Con José Cemí y con el narrador (que es también a veces Cemí y a veces Lezama) vamos entrando en la novela desde un sistema crítico que la misma novela nos ofrece. Así la obra nos entrega las claves para leerla. Es como si Paradiso nos señalara las coordenadas para examinarla, para conducirnos en ella, para elaborar nosotros una lectura, que es ya una forma de hacer crítica pero como ofrenda —al decir de Octavio Paz—, como el tributo del lector que busca sus ejes interpretetativos en el centro mismo de las obras de creación. Algunos de esos ejes los encontramos cifrados en varios pasajes de Paradiso. Se trata de ciertos momentos en los que José Cemí desarrolla una conducta ante el lenguaje, ante la palabra y ante la escritura: la actitud de quien se inicia en el cuerpo de la imagen. A lo largo de la novela vamos descubriendo cómo Cemí penetra ese cuerpo, es decir, cómo se va transformando en un lector.

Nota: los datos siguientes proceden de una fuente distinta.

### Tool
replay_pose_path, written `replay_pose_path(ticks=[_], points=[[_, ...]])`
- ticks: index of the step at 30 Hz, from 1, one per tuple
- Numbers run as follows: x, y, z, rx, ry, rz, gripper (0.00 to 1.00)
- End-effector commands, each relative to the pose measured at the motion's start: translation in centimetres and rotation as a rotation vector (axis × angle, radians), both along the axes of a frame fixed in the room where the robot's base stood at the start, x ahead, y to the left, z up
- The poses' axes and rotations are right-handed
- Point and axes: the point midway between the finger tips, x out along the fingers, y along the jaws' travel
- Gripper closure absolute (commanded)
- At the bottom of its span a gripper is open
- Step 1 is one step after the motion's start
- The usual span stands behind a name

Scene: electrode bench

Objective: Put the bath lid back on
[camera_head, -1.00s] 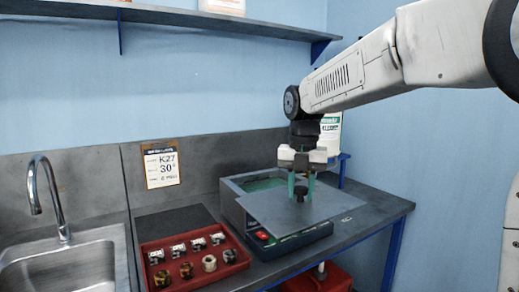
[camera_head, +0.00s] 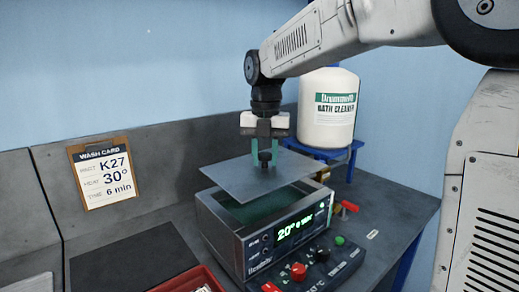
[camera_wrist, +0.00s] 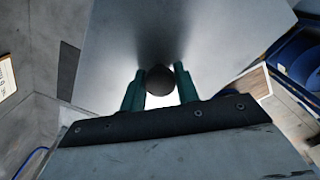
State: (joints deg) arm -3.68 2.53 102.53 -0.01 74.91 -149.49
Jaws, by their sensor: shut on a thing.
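The bath lid (camera_head: 240,180) is a flat grey plate with a dark knob. My gripper (camera_head: 264,158) is shut on its knob with green fingers and holds the lid up, a little tilted in the head view. The bath (camera_head: 222,242) is a grey box with a lit green display reading 20°. The lid hangs over its back part, and greenish liquid shows in the uncovered front. In the wrist view the lid (camera_wrist: 225,40) fills the middle, with the knob (camera_wrist: 160,80) between the fingers. I cannot tell whether the lid touches the bath's back rim.
A white bath cleaner jug (camera_head: 328,130) stands on a blue stand behind right. A control panel (camera_head: 320,272) with red and green knobs lies in front of the bath. A red tray (camera_head: 190,281) is at front left. A wash card (camera_head: 102,172) leans on the back panel.

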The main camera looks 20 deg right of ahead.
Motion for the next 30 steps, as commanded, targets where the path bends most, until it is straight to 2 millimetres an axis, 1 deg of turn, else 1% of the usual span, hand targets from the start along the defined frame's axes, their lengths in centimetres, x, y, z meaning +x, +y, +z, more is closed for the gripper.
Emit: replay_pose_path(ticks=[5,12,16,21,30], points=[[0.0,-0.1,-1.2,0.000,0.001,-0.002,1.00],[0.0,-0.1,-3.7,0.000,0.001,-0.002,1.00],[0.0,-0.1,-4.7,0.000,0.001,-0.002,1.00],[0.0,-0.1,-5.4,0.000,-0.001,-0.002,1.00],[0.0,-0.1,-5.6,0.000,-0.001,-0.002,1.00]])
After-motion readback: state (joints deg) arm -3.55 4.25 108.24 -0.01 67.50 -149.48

En el capítulo IX, después de su primer día universitario, sustituidas las aulas por el tumulto de una protesta estudiantil, Cemí llega a su casa y es recibido por su madre que lo esperaba. Lo que luego ocurre es, para mí, uno de los centros de la novela. Rialta recibe a su hijo con las palabras “más hermosas que Cemí haya escuchado en su vida”. En el centro de aquel discurso percibimos la presencia del ideal icárico lezamiano, el “sólo lo difícil es estimulante” de La expresión americana. Leemos la voz de Rialta:

"Óyeme lo que te voy a decir: no rehúses el peligro, pero intenta siempre lo más difícil. (…) Cuando el hombre, a través de sus días, ha intentado lo más difícil, sabe que ha vivido en peligro, aunque su existencia haya sido silenciosa, aunque la sucesión de su oleaje haya sido manso, sabe que ese día que le ha sido asignado para su transfigurarse verá, no los peces dentro del fluir, lunarejos en la movilidad, sino los peces en la canasta estelar de la eternidad."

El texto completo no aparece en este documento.